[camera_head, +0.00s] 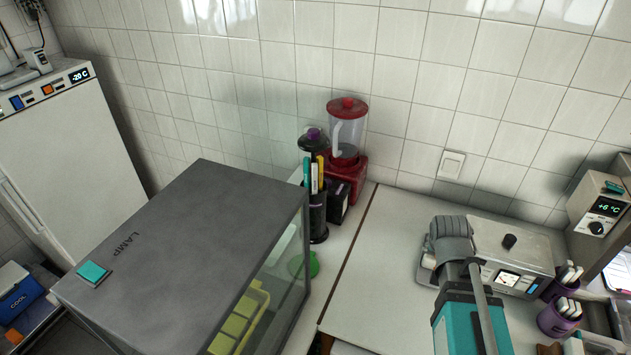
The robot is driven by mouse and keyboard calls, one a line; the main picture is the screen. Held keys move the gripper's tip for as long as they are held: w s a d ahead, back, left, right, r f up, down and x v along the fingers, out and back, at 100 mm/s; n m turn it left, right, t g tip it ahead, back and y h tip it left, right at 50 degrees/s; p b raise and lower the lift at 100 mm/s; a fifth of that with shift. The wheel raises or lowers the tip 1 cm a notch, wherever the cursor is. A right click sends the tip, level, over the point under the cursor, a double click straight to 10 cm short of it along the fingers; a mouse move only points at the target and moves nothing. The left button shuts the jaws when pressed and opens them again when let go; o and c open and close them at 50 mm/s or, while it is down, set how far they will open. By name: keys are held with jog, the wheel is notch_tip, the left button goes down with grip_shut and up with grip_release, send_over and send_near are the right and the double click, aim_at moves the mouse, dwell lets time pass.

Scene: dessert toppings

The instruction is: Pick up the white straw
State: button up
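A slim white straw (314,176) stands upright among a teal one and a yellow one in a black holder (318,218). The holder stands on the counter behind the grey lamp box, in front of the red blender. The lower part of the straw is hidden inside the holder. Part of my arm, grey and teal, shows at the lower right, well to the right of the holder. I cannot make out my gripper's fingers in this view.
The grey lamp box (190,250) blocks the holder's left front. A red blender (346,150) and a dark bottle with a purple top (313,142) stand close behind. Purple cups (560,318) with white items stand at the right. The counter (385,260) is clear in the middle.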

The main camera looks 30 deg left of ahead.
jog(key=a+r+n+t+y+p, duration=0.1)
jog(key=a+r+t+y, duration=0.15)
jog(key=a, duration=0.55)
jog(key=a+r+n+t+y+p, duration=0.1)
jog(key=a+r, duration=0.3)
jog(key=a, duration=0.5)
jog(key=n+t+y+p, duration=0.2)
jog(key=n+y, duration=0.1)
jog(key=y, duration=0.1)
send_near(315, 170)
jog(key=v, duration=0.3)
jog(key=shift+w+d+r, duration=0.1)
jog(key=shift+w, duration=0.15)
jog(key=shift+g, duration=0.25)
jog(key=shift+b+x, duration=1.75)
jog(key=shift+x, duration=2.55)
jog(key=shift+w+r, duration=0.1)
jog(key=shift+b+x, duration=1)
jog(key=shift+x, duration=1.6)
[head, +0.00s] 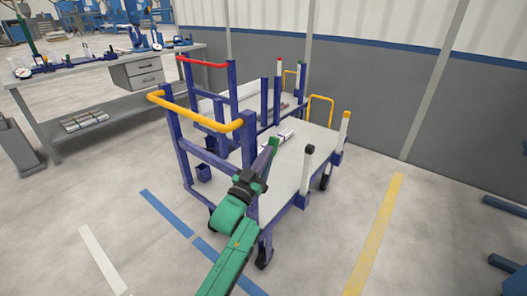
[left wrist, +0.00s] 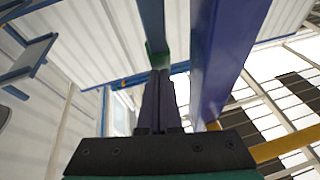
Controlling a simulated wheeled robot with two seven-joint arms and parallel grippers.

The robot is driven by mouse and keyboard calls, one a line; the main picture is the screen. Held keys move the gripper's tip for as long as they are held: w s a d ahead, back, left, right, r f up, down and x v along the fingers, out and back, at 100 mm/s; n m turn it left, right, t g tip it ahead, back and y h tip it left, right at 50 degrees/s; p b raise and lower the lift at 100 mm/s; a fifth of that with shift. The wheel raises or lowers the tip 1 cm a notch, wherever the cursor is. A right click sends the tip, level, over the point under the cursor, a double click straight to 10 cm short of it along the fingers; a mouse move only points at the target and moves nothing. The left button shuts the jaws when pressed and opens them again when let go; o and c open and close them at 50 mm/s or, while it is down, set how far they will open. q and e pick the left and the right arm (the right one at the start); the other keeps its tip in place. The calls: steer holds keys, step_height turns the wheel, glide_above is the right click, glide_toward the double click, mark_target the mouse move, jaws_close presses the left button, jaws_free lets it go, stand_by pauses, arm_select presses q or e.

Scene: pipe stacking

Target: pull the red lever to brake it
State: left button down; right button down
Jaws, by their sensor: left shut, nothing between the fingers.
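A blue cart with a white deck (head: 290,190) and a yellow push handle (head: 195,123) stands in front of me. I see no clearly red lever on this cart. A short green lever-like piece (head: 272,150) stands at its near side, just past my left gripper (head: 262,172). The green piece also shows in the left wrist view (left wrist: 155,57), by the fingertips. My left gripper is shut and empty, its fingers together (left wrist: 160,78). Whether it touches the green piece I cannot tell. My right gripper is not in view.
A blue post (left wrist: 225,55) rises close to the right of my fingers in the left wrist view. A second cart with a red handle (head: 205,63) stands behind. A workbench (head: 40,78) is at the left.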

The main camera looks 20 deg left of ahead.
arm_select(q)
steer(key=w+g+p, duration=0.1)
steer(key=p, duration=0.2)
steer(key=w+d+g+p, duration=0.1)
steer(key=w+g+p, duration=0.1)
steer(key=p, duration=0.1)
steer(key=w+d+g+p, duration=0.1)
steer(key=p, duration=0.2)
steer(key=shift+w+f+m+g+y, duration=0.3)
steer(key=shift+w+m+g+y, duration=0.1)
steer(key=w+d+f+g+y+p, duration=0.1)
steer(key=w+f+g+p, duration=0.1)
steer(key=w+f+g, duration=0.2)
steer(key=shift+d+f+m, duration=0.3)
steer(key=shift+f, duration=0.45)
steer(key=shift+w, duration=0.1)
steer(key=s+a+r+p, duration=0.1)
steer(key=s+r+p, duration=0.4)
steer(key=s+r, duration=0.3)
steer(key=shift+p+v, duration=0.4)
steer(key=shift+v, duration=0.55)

## Task brief
Retype the listing exactly. Pictures do not belong in the copy.

## Solution
[camera_head, +0.00s] 
The robot is driven by mouse and keyboard calls, one a line; the main picture is the screen. Held keys move the gripper's tip for as long as they are held: w s a d ahead, back, left, right, r f up, down and x v along the fingers, out and back, at 100 mm/s; n m turn it left, right, t g tip it ahead, back and y h tip it left, right at 50 degrees/s; p b raise and lower the lift at 100 mm/s; a fifth of that with shift. The wheel raises or lowers the tip 1 cm a notch, wherever the cursor is. A right click sends the tip, level, over the point under the cursor, a double click straight to 10 cm short of it along the fingers; a mouse move only points at the target and moves nothing. The left button shuts the jaws when pressed and opens them again when let go; o and c open and close them at 50 mm/s or, while it is down, set how far they will open. By name: keys are held with jog, the wheel is notch_tip, the left button goes down with grip_shut and up with grip_release, send_over and send_near are the right and the double click, aim_at moves the mouse, dwell lets time pass.

Scene: dessert toppings

The instruction is: Pick up the white straw
State: button up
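A slim white straw (314,176) stands upright among a teal one and a yellow one in a black holder (318,218). The holder stands on the counter behind the grey lamp box, in front of the red blender. The lower part of the straw is hidden inside the holder. Part of my arm, grey and teal, shows at the lower right, well to the right of the holder. I cannot make out my gripper's fingers in this view.
The grey lamp box (190,250) blocks the holder's left front. A red blender (346,150) and a dark bottle with a purple top (313,142) stand close behind. Purple cups (560,318) with white items stand at the right. The counter (385,260) is clear in the middle.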

The main camera looks 30 deg left of ahead.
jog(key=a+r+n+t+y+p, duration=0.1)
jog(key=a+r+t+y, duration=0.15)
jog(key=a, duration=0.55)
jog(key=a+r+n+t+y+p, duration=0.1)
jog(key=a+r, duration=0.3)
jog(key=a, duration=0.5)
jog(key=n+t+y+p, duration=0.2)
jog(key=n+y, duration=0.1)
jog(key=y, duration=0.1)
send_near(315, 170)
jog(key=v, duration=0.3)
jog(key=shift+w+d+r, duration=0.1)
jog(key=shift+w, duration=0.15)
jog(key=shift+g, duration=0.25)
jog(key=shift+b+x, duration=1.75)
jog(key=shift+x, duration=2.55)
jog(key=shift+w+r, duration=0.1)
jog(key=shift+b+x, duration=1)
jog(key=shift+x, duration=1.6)
[head, +0.00s] 
[left wrist, +0.00s] 
Controlling a simulated wheeled robot with two seven-joint arms and parallel grippers.

The robot is driven by mouse and keyboard calls, one a line; the main picture is the screen. Held keys move the gripper's tip for as long as they are held: w s a d ahead, back, left, right, r f up, down and x v along the fingers, out and back, at 100 mm/s; n m turn it left, right, t g tip it ahead, back and y h tip it left, right at 50 degrees/s; p b raise and lower the lift at 100 mm/s; a fifth of that with shift. The wheel raises or lowers the tip 1 cm a notch, wherever the cursor is. A right click sends the tip, level, over the point under the cursor, a double click straight to 10 cm short of it along the fingers; a mouse move only points at the target and moves nothing. The left button shuts the jaws when pressed and opens them again when let go; o and c open and close them at 50 mm/s or, while it is down, set how far they will open. q and e pick the left and the right arm (the right one at the start); the other keeps its tip in place. The calls: steer holds keys, step_height turns the wheel, glide_above is the right click, glide_toward the double click, mark_target the mouse move, jaws_close presses the left button, jaws_free lets it go, stand_by pauses, arm_select presses q or e.

Scene: pipe stacking

Target: pull the red lever to brake it
State: left button down; right button down
Jaws, by their sensor: left shut, nothing between the fingers.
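A blue cart with a white deck (head: 290,190) and a yellow push handle (head: 195,123) stands in front of me. I see no clearly red lever on this cart. A short green lever-like piece (head: 272,150) stands at its near side, just past my left gripper (head: 262,172). The green piece also shows in the left wrist view (left wrist: 155,57), by the fingertips. My left gripper is shut and empty, its fingers together (left wrist: 160,78). Whether it touches the green piece I cannot tell. My right gripper is not in view.
A blue post (left wrist: 225,55) rises close to the right of my fingers in the left wrist view. A second cart with a red handle (head: 205,63) stands behind. A workbench (head: 40,78) is at the left.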

The main camera looks 20 deg left of ahead.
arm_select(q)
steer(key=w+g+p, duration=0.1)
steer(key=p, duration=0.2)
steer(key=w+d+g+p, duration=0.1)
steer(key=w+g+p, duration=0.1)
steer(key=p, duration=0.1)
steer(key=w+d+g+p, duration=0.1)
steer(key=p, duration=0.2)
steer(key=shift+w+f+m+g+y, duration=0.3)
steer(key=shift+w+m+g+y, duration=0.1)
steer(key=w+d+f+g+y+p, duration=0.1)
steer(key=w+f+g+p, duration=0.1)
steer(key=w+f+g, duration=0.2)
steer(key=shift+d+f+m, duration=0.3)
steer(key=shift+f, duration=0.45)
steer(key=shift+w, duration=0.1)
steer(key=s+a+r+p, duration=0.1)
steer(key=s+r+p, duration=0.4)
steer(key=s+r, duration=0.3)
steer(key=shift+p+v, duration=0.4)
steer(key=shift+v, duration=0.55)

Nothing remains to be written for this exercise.